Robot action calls
* Begin *

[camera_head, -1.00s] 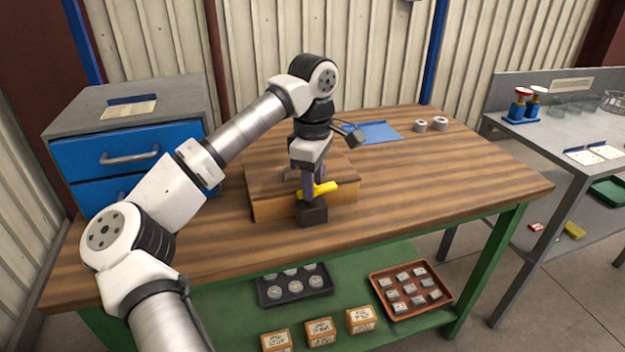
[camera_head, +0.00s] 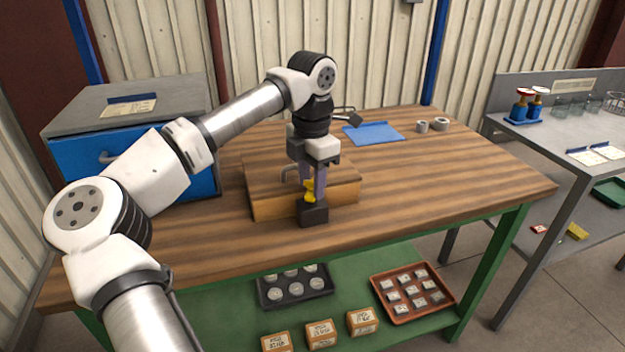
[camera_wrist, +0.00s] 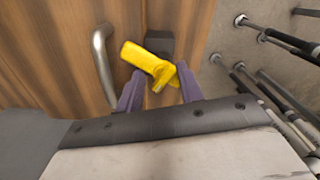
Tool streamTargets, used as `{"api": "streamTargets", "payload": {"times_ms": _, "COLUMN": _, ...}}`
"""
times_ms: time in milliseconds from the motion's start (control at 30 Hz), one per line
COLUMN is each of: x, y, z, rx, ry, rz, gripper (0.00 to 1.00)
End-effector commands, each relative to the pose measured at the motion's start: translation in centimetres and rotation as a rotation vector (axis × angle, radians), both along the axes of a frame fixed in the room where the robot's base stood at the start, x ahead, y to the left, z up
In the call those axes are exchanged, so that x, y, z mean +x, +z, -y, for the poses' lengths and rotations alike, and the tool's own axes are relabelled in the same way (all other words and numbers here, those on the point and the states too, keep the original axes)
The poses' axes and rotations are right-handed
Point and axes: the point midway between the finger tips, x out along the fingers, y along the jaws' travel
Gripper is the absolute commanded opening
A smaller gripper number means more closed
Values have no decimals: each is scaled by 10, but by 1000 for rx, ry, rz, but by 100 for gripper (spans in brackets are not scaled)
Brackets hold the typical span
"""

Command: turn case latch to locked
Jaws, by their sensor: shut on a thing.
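The case (camera_head: 275,204) is a low wooden box with a metal handle, on the workbench. A yellow latch lever (camera_head: 309,192) stands at its front edge above a dark block (camera_head: 313,215). In the head view the lever looks short, seen nearly end-on. In the wrist view the yellow latch (camera_wrist: 150,62) runs slantwise from upper left to between the fingertips. My gripper (camera_head: 312,184) points down from above, with its purple fingers shut on the latch. The fingers hide part of the latch in the head view.
The metal handle (camera_wrist: 103,60) stands close to my left finger in the wrist view. A blue sheet (camera_head: 373,133) and two grey rings (camera_head: 440,124) lie at the back of the bench. The right of the bench top (camera_head: 450,170) is clear.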

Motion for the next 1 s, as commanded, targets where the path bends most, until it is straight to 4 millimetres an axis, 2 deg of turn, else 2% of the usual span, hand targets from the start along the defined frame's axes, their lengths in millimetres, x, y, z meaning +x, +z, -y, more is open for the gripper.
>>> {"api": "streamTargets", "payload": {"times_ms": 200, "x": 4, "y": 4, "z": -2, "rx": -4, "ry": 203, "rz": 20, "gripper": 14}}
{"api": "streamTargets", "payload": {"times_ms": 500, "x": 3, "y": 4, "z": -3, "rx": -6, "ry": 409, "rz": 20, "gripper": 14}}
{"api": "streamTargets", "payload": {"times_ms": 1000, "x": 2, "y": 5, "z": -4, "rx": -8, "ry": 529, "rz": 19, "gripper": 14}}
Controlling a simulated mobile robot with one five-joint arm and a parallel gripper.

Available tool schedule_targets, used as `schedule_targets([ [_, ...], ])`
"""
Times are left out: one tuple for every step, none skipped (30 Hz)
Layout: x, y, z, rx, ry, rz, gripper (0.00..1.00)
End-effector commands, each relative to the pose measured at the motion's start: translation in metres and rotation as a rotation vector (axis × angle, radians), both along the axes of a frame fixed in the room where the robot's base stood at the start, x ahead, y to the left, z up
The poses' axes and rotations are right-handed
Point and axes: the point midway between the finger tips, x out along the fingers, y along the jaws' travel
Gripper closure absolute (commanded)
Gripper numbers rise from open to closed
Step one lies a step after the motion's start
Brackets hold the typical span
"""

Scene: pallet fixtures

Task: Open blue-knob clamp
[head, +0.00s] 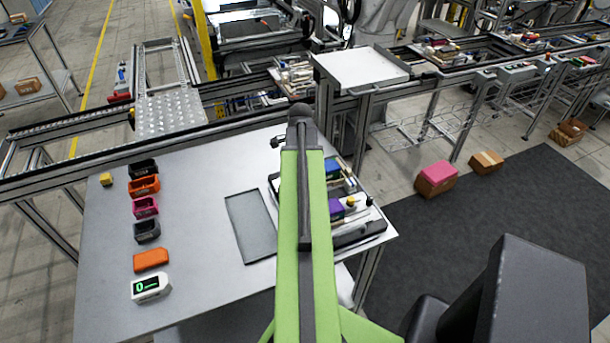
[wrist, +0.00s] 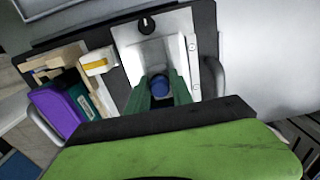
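The blue knob (wrist: 160,86) of the clamp shows in the wrist view, above a pale metal plate (wrist: 160,52) on the dark pallet (wrist: 205,22). My gripper (wrist: 161,80) has green fingers on the left and right of the knob. I cannot tell whether the fingers touch it or stand slightly apart. The clamp's body below the knob is mostly hidden by my gripper. In the head view my green arm reaches over the pallet (head: 362,238) and hides the knob and my fingertips.
On the table (head: 200,210), a grey tray (head: 250,225) lies left of the pallet, and several small coloured items (head: 145,207) stand farther left.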

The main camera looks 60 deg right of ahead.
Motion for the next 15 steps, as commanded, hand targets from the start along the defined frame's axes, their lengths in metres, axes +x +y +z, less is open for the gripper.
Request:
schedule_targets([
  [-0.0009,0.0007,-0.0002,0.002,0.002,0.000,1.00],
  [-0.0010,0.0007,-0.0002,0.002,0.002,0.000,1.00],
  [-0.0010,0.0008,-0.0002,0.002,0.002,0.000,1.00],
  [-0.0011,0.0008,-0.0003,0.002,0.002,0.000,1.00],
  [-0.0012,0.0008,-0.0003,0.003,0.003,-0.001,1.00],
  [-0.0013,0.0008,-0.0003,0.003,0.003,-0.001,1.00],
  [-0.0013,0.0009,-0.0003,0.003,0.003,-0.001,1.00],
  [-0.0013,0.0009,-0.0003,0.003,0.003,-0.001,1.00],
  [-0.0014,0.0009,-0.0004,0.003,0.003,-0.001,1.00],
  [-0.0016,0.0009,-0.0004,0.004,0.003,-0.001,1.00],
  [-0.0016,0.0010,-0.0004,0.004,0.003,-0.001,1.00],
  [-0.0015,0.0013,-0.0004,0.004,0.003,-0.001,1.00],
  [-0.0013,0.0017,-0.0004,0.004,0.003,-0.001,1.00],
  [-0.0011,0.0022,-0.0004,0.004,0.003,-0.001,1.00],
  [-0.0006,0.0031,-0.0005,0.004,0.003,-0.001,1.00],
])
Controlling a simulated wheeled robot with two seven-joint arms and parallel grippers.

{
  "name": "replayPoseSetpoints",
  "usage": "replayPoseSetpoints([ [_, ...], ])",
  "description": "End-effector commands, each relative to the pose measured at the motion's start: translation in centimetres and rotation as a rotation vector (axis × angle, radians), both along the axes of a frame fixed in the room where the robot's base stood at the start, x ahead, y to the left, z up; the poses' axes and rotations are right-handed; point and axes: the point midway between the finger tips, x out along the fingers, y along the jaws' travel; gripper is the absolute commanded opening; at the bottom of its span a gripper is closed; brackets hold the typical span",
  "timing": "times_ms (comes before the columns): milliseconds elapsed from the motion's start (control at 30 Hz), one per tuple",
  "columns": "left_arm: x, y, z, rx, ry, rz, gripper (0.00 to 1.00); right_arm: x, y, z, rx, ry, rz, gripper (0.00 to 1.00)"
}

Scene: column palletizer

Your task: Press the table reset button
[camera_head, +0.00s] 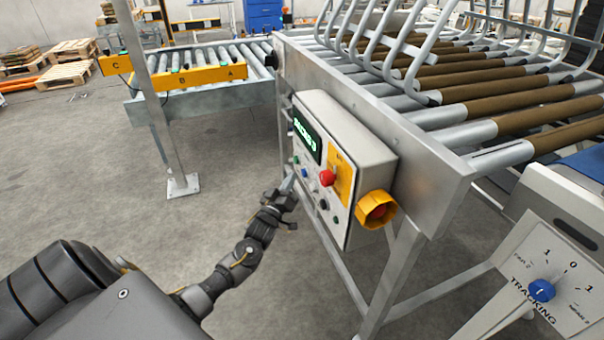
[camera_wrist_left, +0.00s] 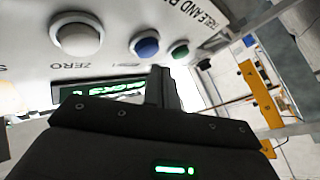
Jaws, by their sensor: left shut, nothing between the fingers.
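A grey control box (camera_head: 345,150) with a green-lit display (camera_head: 306,135) hangs on the side of the roller table (camera_head: 430,180). Its face carries a red button (camera_head: 327,177) and several small buttons. The blue button's label is too small to read. My left gripper (camera_head: 288,184) is shut and empty, close to the panel's lower left edge; its fingers (camera_wrist_left: 163,88) appear below the blue and green buttons. Contact cannot be told.
A yellow-shrouded red stop button (camera_head: 377,211) sticks out of the box's right side. A post (camera_head: 160,110) stands left of my arm. A roller conveyor (camera_head: 200,100) with a yellow bar lies behind. A TRACKING panel (camera_head: 550,285) is at lower right.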

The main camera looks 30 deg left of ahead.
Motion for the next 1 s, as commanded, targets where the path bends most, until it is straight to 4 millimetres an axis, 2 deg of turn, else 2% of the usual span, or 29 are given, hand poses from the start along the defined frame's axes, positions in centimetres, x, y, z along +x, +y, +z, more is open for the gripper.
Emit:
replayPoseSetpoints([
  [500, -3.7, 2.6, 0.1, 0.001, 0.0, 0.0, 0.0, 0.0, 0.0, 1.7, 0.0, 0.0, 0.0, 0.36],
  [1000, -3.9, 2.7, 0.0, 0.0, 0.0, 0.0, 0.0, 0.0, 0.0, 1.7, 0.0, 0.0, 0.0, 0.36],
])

* End *

**Exercise instructions:** Search the entries for the word "tuple" and pick out every line that holds it.

**Correct answer:**
Times are left out: one tuple for every step, none skipped (30 Hz)
  "timing": "times_ms (comes before the columns): milliseconds elapsed from the motion's start (control at 30 Hz), one per tuple",

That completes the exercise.